_TASK TO COMPLETE_
The first line to copy is the one with "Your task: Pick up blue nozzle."; the last is the one with "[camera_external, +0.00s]". Copy each line in that range exactly, leaving out all others.

_INFORMATION SUPPLIED_
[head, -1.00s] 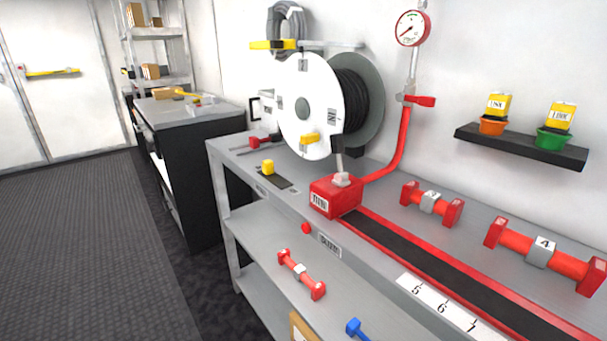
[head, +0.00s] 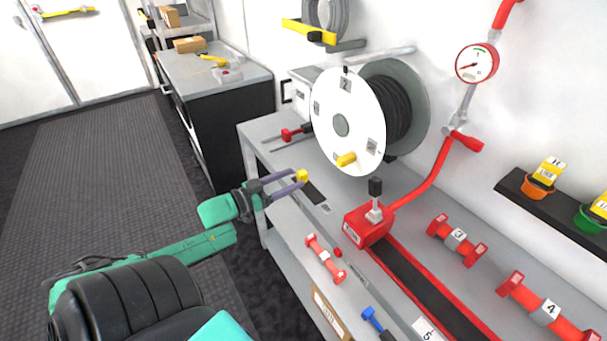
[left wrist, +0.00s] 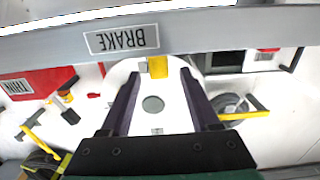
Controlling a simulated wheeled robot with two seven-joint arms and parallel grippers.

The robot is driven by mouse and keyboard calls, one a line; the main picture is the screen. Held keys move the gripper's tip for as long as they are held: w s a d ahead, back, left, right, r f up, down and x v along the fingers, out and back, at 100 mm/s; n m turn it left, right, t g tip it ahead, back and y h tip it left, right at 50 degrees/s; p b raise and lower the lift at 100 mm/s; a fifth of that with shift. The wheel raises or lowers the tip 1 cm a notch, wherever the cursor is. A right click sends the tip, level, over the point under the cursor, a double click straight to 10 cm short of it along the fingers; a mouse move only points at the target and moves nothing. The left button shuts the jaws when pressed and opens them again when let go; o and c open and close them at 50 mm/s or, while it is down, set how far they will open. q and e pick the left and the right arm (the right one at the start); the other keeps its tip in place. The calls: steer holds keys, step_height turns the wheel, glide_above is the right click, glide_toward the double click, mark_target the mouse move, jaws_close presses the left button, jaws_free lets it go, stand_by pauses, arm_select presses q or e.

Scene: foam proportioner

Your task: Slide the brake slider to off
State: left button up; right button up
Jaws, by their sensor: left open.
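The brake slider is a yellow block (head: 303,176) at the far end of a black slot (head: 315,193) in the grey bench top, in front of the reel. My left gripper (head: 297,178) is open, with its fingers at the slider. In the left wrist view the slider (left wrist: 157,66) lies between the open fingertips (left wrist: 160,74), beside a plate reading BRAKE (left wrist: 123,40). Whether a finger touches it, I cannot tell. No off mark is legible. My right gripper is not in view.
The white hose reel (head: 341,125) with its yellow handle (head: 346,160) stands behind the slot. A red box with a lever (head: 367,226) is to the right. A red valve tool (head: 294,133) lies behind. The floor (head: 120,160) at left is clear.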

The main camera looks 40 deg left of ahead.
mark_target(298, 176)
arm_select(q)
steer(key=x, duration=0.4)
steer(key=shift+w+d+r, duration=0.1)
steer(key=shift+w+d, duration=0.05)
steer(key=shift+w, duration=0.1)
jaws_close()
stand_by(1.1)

==

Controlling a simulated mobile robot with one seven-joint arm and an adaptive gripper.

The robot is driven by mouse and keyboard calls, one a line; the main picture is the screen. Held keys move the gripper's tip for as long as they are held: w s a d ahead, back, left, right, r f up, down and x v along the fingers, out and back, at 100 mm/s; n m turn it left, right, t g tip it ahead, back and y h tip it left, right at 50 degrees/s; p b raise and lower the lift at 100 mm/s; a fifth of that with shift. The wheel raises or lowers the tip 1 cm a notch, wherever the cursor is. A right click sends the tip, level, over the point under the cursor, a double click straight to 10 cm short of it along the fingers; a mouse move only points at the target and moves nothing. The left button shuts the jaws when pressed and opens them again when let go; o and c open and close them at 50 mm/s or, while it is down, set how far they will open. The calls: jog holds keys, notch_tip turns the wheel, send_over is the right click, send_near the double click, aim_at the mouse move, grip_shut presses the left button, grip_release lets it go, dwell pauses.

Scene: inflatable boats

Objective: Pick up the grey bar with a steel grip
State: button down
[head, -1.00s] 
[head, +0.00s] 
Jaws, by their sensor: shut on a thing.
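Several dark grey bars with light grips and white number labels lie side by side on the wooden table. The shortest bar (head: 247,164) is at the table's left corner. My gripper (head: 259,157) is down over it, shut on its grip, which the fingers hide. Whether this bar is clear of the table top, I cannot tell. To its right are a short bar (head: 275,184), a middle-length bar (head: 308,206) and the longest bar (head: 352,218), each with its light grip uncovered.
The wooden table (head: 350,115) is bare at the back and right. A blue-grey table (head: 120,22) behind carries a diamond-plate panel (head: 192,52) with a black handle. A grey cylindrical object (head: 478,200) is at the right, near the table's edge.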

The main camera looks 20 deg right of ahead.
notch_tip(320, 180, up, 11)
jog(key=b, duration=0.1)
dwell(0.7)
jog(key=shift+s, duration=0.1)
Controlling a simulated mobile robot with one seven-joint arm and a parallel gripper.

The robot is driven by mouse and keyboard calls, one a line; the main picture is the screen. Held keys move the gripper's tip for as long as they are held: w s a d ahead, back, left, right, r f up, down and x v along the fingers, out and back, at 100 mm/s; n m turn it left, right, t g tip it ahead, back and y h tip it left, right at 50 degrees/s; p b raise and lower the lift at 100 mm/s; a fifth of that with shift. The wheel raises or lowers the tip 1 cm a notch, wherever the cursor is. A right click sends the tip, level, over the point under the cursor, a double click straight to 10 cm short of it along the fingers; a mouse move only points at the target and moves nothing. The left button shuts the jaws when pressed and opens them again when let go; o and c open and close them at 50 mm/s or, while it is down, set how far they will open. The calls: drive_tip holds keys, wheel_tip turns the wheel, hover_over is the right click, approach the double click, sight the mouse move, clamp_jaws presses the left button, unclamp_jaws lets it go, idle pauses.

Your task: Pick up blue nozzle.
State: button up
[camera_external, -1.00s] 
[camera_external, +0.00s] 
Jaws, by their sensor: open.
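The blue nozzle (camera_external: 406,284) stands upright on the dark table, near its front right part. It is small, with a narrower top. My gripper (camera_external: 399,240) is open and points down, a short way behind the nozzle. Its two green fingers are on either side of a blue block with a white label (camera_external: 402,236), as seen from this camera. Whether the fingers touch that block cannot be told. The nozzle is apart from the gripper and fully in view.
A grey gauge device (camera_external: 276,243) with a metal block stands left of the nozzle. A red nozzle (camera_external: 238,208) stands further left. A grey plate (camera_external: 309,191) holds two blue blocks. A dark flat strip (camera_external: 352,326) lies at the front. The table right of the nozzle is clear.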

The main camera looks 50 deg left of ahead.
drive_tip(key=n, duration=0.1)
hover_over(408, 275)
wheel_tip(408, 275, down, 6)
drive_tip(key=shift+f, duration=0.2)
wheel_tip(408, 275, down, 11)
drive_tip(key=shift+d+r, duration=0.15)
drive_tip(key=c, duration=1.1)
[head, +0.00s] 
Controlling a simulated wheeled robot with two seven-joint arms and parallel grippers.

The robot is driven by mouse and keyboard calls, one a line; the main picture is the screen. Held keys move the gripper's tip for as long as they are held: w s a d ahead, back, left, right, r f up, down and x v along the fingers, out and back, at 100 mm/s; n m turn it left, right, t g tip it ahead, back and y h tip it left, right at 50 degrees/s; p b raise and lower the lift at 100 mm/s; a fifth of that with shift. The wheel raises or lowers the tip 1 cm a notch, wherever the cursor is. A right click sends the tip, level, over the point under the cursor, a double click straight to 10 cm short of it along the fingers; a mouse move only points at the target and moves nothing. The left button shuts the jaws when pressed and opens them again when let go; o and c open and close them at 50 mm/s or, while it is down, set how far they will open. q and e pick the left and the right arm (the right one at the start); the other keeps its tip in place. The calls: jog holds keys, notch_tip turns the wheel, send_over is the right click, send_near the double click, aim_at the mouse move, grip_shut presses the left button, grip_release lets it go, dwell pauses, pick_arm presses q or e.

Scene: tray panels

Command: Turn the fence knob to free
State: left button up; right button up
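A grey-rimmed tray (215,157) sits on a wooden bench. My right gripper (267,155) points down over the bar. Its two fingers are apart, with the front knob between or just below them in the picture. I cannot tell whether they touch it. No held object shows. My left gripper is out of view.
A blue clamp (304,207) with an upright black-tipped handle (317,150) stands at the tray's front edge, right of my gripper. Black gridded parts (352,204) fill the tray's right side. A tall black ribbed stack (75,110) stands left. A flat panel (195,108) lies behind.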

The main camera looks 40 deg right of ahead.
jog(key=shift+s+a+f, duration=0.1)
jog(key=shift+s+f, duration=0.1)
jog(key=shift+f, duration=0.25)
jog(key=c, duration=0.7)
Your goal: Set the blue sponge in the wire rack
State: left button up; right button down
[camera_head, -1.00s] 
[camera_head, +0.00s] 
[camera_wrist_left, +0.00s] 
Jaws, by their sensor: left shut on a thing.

_OUTPUT FOR THIS TASK_
Your task: Pick up blue nozzle.
State: button up
[camera_external, -1.00s] 
[camera_external, +0.00s] 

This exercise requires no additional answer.